Securing Employee Loyalty – Practical ways to encourage employee loyalty
There is a natural rate of labour turnover that is fundamentally important for all organisations if they are to have long term success. Why? Because the influx of new ideas and thoughts is imperative to disrupt stagnant practices, and to also force positive change. As well as this, there will naturally be wastage due to sickness, and retirement. However, organisations do often suffer with unwanted turnover where they are losing employees that are valuable. In this case, not only do they lose a wanted asset with all of the intrinsic knowledge that person has, but they will now incur costs to find a replacement – costs of recruitment, training, and so on. This is quite obviously leading to the fact that organisations should do more to secure employee loyalty, and eliminate, or more realistically minimise, unwanted wastage.
The question is, if the solution to the problem appears so straightforward, why do so many businesses find it so hard to do? The high level answer to this question, in my opinion, is that organisational structure, hierarchy, and a number of other influences such as availability of budget, stand in the way of giving employees what they would need to stay. I am about to set out some practical ways to encourage employee loyalty – some of which will be easier to implement than others depending on the business circumstances.

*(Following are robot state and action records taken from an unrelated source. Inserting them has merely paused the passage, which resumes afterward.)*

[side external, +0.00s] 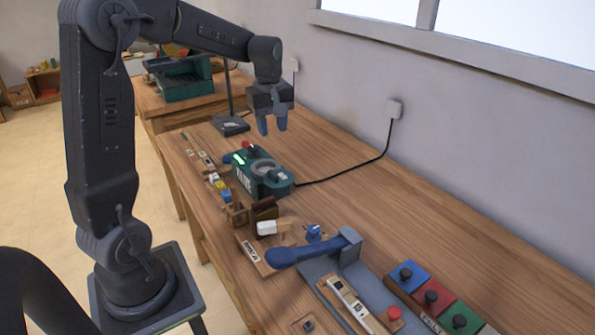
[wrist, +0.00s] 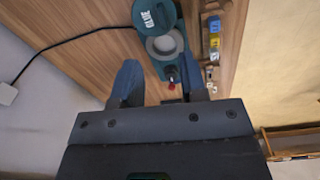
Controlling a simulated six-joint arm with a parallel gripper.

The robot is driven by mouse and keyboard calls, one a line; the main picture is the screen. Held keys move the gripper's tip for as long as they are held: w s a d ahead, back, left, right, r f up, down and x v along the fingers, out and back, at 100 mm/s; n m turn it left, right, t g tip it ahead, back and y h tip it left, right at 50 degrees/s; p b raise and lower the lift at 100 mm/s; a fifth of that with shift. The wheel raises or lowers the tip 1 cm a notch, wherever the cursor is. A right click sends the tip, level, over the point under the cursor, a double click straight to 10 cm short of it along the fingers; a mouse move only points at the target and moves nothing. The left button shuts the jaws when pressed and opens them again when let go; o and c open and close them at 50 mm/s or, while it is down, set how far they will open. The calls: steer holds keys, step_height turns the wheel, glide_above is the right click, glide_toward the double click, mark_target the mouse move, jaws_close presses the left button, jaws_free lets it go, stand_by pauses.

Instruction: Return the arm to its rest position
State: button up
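My gripper (side external: 272,126) hangs from my arm with its two blue fingers pointing down, above the far part of the wooden bench. It is in the air, beyond and above the green glue pot (side external: 263,172). In the wrist view my gripper (wrist: 160,75) has its fingers apart, with nothing held between them. The glue pot (wrist: 160,40) shows between and beyond the fingertips there, with its round grey opening and "GLUE" label.
The bench (side external: 430,220) runs along a wall with an outlet (side external: 394,109) and a black cable. Nearer stand a blue-handled lever tool (side external: 315,248) and coloured blocks with knobs (side external: 431,298). A dark stand (side external: 231,124) is close to my gripper. The bench's wall side is clear.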

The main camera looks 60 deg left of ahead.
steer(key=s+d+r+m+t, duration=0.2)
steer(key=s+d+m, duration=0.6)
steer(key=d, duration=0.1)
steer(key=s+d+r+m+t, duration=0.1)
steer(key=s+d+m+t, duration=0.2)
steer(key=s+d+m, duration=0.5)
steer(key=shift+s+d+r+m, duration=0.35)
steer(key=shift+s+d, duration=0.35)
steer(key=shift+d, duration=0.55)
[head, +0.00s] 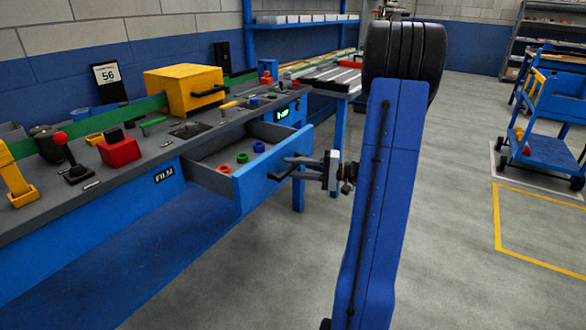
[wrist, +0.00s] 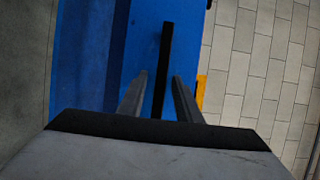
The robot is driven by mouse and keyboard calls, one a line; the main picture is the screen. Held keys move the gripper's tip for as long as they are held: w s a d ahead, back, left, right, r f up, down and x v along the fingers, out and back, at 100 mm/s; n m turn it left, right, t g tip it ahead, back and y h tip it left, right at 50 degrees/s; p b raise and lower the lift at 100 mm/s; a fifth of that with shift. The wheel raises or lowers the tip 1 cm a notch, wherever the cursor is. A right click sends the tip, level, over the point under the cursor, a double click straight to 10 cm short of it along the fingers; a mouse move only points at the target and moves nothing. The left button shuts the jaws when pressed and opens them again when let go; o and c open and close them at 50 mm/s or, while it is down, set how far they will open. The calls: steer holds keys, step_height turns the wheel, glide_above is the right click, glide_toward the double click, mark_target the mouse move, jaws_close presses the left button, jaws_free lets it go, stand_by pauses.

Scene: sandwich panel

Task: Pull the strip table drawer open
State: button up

1. Clear path to promotion
Not all employees want to be promoted and therefore this will not be a method of securing loyalty for all employees. However, for those that do want to take the next step in their career, it is important for them to see a clear path to do that within the organisation (rather than having to go elsewhere). By a clear path I am referring to succession planning, career talks, and robust performance management systems.
2. Employee empowerment
There is a well-known and clear link between empowering employees and them wanting to stay with an organisation. This entails avoiding micro management, and giving employees unilateral ownership for a task or perhaps give them line management responsibilities. In a nutshell, avoid making them feel like a tiny cog in a big machine.
3. Reward them
When we talk about rewards, it can instantly rouse the image of money. But it does not need to be a monetary reward. A job well done could be rewarded with half a day off, a gift voucher, recognition among employees, or perhaps a lunch. The key is to identify success and reward it.
Nobody said this would be easy to get right. Loyalty, as in all relationships, is not gained overnight. It is built over time through many transactions that build trust. The ideas above are practical interventions that can be implemented on a small scale to start with. However all of them require the right organisational culture, if they are to be successful and sustainable.